The workers are contract employees with airline contractors such as Prospect Airport Services, Scrub Inc., and AirServ who have been trying to organize with the SEIU’s help. They are also part of a broader nationwide campaign to lift the minimum wage to $15 an hour.
“The airport workers are leading the way,” Marc Goumbri, an SEIU spokesman, said Monday. He said workers at 19 other airports around the country, including Reagan National Airport, will also hold demonstrations in support of the $15 minimum wage and the striking workers. The strike by O’Hare workers also is intended to coincide with a national day of action by fast food employees, daycare attendants and others in more than 300 locations who are also hoping to drive up the minimum wage, Goumbri said.
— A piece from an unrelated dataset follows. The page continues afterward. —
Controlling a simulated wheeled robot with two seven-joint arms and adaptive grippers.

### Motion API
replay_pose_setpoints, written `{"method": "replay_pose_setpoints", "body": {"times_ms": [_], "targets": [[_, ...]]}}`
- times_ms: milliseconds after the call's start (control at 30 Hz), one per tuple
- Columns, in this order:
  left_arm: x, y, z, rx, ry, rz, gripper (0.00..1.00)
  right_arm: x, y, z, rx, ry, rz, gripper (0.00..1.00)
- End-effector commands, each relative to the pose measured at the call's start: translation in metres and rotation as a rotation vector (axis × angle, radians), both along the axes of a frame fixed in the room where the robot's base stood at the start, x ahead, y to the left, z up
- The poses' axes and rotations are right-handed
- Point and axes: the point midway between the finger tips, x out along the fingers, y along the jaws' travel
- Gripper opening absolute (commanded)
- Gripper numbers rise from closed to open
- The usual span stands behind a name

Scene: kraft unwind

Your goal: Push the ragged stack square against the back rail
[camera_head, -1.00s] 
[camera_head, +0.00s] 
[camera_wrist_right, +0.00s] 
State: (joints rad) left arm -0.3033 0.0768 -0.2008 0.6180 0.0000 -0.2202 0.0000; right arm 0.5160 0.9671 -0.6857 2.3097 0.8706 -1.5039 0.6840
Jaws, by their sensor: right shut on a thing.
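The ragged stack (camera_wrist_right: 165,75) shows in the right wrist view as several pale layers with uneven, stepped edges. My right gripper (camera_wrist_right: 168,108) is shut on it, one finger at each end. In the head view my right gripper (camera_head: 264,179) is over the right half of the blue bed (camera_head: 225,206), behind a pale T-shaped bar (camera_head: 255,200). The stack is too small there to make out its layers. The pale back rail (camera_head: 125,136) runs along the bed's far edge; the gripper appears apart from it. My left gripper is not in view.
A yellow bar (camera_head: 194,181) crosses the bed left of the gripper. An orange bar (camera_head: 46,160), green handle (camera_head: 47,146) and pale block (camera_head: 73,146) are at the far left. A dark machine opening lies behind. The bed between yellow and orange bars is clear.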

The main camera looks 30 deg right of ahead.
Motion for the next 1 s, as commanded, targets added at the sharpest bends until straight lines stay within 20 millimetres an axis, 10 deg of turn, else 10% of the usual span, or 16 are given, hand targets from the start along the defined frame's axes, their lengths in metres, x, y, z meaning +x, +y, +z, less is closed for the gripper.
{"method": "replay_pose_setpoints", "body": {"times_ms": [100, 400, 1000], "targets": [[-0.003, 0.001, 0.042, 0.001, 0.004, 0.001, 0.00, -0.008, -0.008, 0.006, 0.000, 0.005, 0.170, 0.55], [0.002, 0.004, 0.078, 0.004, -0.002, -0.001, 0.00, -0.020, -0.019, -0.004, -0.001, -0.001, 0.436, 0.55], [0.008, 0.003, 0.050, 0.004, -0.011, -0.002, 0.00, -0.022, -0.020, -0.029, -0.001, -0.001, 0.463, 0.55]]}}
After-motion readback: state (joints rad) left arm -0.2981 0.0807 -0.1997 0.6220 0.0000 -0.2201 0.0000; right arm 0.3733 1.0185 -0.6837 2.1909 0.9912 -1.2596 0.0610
The union argues that the support staff at O’Hare and other airports deserve better wages at a time when the number of people flying has hit records and the carriers have been fattened by profits. A survey of non-unionized workers at the nation’s busiest 30 airports found that a majority make less than $12 an hour and have annual household incomes of less than $25,000, SEIU says. Some are paid as little as $2.10 an hour plus whatever tips they can get from passengers.
Airlines for America (A4A), an organization that advocates on behalf of the airlines, took no position on the workers’ attempts to form a union.
But the industry — which engages hundreds of contractors to handle aircraft maintenance, baggage, booking, fuel, catering, internet service, advertising and other aspects of the business — believes the best way to address wages is at the state or national level so that wage scales are uniform, A4A spokesman Vaughn Jennings said in an email. He also noted that both employees and customers have benefited from the booming airline business: wages were about 38 percent higher than other private sectors in 2015. Wages also rose 29 percent — or more than double 13 percent in other private sectors — from 2010 to 2015. And the industry is still hiring.
It’s not clear how much of an impact the walkout might have on travelers at O’Hare, which is among the busiest airports in the United States. Neither A4A nor the Chicago Department of Aviation anticipate any disruption in service. But union officials said that that was never the workers’ aim.
“It’s always been clear that disrupting travel has never been the goal,” Goumbri said. “They do care about passengers getting to their destination.”
[Disclosure: as co-chair of the Washington Baltimore News Guild’s bargaining unit at The Washington Post, I’m a member of the Communication Workers of America.]